(Robot episode rows)
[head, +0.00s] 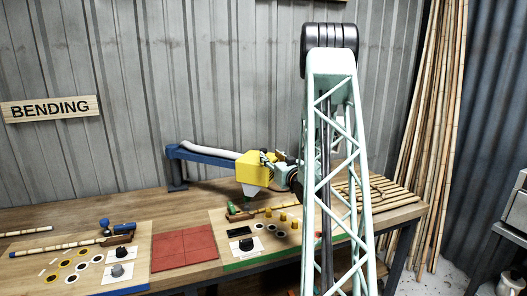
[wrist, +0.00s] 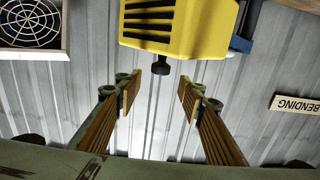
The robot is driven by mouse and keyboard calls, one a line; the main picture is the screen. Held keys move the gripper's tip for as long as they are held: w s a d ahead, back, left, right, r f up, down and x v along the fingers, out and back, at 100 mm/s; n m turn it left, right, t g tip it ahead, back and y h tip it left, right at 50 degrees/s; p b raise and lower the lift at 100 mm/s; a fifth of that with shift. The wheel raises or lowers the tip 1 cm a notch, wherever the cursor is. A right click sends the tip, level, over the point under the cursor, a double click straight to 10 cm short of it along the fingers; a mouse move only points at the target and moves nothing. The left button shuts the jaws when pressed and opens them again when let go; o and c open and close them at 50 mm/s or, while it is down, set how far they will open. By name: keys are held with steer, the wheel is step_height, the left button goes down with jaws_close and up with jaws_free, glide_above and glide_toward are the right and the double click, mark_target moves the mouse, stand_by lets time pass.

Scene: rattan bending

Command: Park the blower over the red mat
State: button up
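The yellow blower (head: 254,168) with a pale nozzle hangs from a blue boom (head: 208,156) at the back of the bench. It is to the right of the red mat (head: 184,246), above the right-hand board. In the wrist view the blower (wrist: 180,28) is at the top, with a black knob (wrist: 160,66) sticking out towards me. My gripper (wrist: 158,92) is open, its two wooden-faced fingers apart with nothing between them. The knob lies just beyond the fingertips, between their lines. In the head view my gripper is beside the blower, partly hidden by it.
The red mat is bare. A left board (head: 76,268) holds several rings and a black clamp piece. The right board (head: 245,258) has yellow pegs and a green-handled tool. Bamboo poles (head: 425,130) lean at the right. A wall fan (wrist: 31,25) shows in the wrist view.

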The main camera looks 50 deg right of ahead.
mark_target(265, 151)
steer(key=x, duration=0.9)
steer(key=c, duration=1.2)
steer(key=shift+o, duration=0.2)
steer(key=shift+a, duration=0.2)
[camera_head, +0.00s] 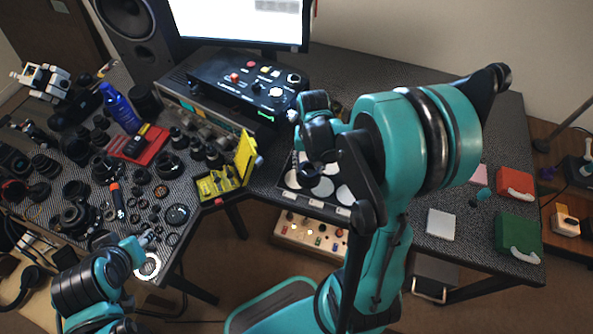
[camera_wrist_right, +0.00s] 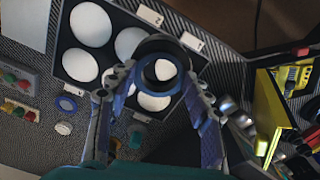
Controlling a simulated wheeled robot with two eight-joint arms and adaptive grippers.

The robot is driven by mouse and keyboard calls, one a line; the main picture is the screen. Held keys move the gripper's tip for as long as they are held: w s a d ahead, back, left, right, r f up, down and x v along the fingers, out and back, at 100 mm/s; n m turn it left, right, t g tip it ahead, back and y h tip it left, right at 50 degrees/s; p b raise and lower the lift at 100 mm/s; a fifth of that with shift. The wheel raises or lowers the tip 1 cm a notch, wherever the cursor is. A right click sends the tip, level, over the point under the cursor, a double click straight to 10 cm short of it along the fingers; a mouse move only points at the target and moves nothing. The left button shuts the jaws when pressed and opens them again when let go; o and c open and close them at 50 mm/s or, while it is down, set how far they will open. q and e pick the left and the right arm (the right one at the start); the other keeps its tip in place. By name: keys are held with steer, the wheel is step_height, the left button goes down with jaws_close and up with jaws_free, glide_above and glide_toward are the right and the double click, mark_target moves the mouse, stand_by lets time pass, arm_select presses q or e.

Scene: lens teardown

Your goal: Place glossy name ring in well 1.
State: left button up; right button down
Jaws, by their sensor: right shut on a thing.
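The dark name ring (camera_wrist_right: 160,44) is held between the two fingertips of my right gripper (camera_wrist_right: 158,78) in the right wrist view. It hangs over the black tray (camera_wrist_right: 118,18), which has several round white wells and small white labels. The ring overlaps the wells beneath it. In the head view my right gripper (camera_head: 311,160) is over the tray (camera_head: 300,203), partly hidden by my own arm. My left gripper (camera_head: 148,239) is at the table edge, lower left; its fingers are too small to judge.
A yellow open case (camera_head: 222,182) stands left of the tray. A black control box (camera_head: 250,82) is behind it. Many dark lens parts and a red tray (camera_head: 140,146) crowd the left table. A white pad (camera_head: 441,224) and red and green bins (camera_head: 517,236) lie right.

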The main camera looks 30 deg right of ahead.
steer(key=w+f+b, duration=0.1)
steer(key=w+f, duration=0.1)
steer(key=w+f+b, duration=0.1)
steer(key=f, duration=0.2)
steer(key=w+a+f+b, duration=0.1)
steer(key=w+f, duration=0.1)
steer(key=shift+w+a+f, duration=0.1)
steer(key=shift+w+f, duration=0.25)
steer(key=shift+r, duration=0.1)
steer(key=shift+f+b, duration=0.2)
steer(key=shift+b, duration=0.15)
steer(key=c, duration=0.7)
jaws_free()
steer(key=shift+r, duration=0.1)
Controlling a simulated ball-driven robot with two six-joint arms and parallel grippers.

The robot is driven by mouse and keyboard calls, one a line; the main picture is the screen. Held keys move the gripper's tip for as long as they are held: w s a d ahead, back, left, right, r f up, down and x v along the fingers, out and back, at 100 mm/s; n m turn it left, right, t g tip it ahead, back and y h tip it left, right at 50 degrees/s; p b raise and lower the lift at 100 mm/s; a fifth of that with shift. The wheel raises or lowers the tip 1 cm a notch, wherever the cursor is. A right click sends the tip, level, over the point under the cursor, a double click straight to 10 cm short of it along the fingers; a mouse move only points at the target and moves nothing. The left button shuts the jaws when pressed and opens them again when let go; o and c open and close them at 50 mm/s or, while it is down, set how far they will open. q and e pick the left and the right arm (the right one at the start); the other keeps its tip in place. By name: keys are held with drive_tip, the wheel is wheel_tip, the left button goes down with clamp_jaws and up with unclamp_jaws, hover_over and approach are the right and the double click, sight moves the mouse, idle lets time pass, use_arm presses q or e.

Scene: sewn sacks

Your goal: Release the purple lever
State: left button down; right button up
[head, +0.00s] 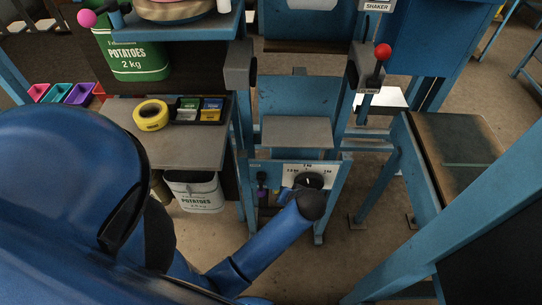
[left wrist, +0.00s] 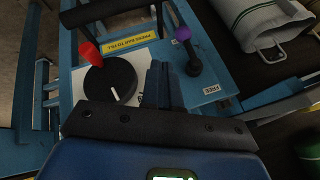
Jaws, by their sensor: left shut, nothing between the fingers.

• **Exercise**
Gather all lines from the listing above in which "joint" occurs.

• **Problem solution**
Controlling a simulated wheeled robot with two eight-joint arms and adaptive grippers.
Controlling a simulated ball-driven robot with two six-joint arms and parallel grippers.

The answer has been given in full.